A common complaint among those whose sympathies lie more with Main Street than Wall Street is that the "recovery" since the financial crisis has benefited investors far more than workers. Since the S&P 500 bottomed out in March 2009, the index has more than tripled in value; average hourly earnings, by contrast, have grown by just over 20%. 

Apples and oranges, you may rightly object, but the market apparently saw a connection between the two measures when, on Friday, Feb. 2, the Bureau of Labor Statistics reported a 2.9% rise in average hourly earnings in the 12 months to January, the largest increase since 2009: the S&P closed down 2.1% on the day, then lost another 4.1% the following Monday (the steepest single-day fall since 2011).

If you see the economy as a tug-of-war between Wall Street (plus Sand Hill Road) and everyone else, you may have felt your suspicions were confirmed, but the logic that links rising wages to falling stocks is a bit more complex.

Inflated Expectations

The day the employment report was released, inflation expectations – derived from Treasury rate spreads – reached their highest level since 2014, 2.35%.

One of the more puzzling features of the post-crisis recovery has been extremely muted inflation.
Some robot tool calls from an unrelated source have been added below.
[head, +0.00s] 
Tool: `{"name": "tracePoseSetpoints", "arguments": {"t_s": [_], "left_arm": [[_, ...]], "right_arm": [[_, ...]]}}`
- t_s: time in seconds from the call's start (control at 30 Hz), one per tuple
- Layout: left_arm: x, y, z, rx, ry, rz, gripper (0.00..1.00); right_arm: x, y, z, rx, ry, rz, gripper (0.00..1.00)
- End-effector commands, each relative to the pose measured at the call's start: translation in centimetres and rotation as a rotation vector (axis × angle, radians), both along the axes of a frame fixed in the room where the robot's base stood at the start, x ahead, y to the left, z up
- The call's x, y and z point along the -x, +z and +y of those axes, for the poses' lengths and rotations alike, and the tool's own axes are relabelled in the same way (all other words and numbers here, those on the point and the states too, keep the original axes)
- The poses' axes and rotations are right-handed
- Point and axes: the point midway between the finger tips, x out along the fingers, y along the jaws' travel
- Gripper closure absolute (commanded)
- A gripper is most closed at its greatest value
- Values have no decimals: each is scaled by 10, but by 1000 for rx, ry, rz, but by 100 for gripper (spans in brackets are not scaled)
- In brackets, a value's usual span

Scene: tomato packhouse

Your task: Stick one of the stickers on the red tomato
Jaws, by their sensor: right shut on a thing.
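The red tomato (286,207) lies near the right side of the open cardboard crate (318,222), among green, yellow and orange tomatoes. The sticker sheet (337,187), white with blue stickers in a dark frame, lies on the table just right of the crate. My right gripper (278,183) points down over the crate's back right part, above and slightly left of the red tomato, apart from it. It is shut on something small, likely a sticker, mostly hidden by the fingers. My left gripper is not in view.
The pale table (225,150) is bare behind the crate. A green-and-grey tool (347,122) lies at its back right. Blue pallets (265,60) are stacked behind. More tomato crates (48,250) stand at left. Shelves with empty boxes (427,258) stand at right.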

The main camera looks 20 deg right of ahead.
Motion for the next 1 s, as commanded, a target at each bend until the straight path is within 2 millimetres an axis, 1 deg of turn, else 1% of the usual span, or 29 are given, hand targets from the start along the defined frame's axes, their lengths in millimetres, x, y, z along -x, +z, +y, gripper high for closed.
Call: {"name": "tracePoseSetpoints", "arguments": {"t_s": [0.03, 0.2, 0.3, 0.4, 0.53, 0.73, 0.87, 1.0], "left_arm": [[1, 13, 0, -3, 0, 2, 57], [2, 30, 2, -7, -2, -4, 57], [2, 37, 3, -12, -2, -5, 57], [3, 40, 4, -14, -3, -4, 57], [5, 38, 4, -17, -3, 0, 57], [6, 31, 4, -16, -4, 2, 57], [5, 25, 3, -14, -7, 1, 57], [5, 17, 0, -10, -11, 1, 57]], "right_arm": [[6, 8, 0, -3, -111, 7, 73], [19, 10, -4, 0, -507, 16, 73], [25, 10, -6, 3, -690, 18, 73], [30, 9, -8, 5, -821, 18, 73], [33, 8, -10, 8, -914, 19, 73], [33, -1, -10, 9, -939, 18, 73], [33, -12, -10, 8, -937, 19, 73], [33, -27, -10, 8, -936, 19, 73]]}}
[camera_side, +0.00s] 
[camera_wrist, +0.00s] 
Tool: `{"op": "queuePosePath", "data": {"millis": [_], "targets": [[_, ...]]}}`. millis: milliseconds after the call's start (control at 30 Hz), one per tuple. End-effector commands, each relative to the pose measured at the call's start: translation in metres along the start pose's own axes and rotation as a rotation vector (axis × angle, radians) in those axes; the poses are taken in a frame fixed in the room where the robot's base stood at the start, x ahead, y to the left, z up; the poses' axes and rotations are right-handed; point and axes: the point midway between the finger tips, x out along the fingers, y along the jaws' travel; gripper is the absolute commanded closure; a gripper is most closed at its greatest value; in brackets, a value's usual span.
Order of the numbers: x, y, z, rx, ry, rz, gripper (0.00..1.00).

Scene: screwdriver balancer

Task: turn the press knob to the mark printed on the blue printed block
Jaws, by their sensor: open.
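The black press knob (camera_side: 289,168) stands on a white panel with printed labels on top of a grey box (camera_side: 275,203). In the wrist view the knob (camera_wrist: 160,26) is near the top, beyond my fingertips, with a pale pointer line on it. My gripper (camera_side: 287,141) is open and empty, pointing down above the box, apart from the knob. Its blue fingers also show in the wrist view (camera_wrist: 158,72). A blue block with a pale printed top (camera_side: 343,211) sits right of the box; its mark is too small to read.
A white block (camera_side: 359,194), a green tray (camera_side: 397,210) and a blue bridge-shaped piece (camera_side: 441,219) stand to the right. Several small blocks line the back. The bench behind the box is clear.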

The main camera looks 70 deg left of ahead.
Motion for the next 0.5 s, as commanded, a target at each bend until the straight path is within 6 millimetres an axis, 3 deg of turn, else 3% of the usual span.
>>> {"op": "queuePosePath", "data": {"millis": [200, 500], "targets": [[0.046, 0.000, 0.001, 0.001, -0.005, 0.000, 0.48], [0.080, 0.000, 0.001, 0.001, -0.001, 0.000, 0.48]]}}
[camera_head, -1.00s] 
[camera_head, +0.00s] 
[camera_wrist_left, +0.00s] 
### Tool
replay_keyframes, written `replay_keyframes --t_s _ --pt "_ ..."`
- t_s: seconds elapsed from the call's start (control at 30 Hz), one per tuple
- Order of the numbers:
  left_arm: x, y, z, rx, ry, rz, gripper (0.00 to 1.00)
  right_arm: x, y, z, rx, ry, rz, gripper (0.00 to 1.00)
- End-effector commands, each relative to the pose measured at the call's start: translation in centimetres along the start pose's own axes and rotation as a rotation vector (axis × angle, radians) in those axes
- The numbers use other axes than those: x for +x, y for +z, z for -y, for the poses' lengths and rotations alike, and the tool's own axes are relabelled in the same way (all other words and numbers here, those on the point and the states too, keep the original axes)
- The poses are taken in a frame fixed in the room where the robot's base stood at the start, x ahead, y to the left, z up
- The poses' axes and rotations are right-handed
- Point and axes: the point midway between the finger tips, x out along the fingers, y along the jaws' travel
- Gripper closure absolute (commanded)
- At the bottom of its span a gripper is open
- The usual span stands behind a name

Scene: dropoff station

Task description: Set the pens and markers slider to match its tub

The unemployment rate has been at or below 5% since late 2015, and the Fed funds rate, even after five hikes, is at the low end of its historical range. Prices' refusal to meet the Fed's target rate of 2% year-over-year core inflation has therefore bred caution and more than a little head-scratching.

There has been a persistent suspicion, though, that wages – if they ever did pick up – could take a pair of jumper cables to inflation, overheating the economy, forcing the Fed to exercise brute force, and leading ultimately to the next recession.

Tax Bills and T-Notes

If rising wages were all there were to the story, stocks might have taken a deep breath and continued their inexorable upward slog. But the deficit-funded tax bill signed into law in December promises to add at least $1 trillion to the federal deficit over the coming decade, pushing up the yield on 10-year Treasury notes.

Combine that with the Fed's three expected hikes in 2018 (according to December's projections), and the result is higher short- and long-term rates. All of which is only exacerbated by a global change of mood among central bankers, who are cooling on the determined bond-buying that has driven yields below zero in some markets. Rising bond yields make stocks look risky and their dividends less attractive. (See also, The Bond Market Is Trying to Warn Us of Trouble.)

And of course these trends reinforce each other. Higher wages mean less money to pay dividends and buy back shares (in a sense there is a tug-of-war between labor and capital). The money workers save in taxes – for a time – only adds to those wage rises, potentially stoking inflation. And inflation reduces the value of coupon payments from bonds, driving up yields further.

The Recovery Eats Its Children

It is ironic that factors once seen as evidence of an incomplete recovery are now being cited as portents of a bear market. Low inflation was evidence that workers who had left the labor force were still on the sidelines, which in turn kept wages low. In a two-dimensional, textbook economy, things are at their healthiest when everyone has a job with rising pay: more disposable income creates more consumption, creates more demand, creates more jobs, and so on. But that is precisely when an economy overheats, and in an environment where central banks reign supreme, their eventual reaction is the focus. The recovery contains the germ of its own destruction.

This market downturn could well reverse itself like so many others have since the crisis. A U.S. credit rating downgrade, a plunge in oil prices, a renminbi devaluation, fears of a Chinese hard landing – each has caused momentary panic, only to fade from the headlines. Then again, recent events recall the Big Rotation that Bank of America Merrill Lynch predicted shortly before the 2016 election: a Trump victory, a shift from deflationary to inflationary pressures, an end to central bank "omnipotence," an embrace of deficits, a Main Street advantage over Wall Street.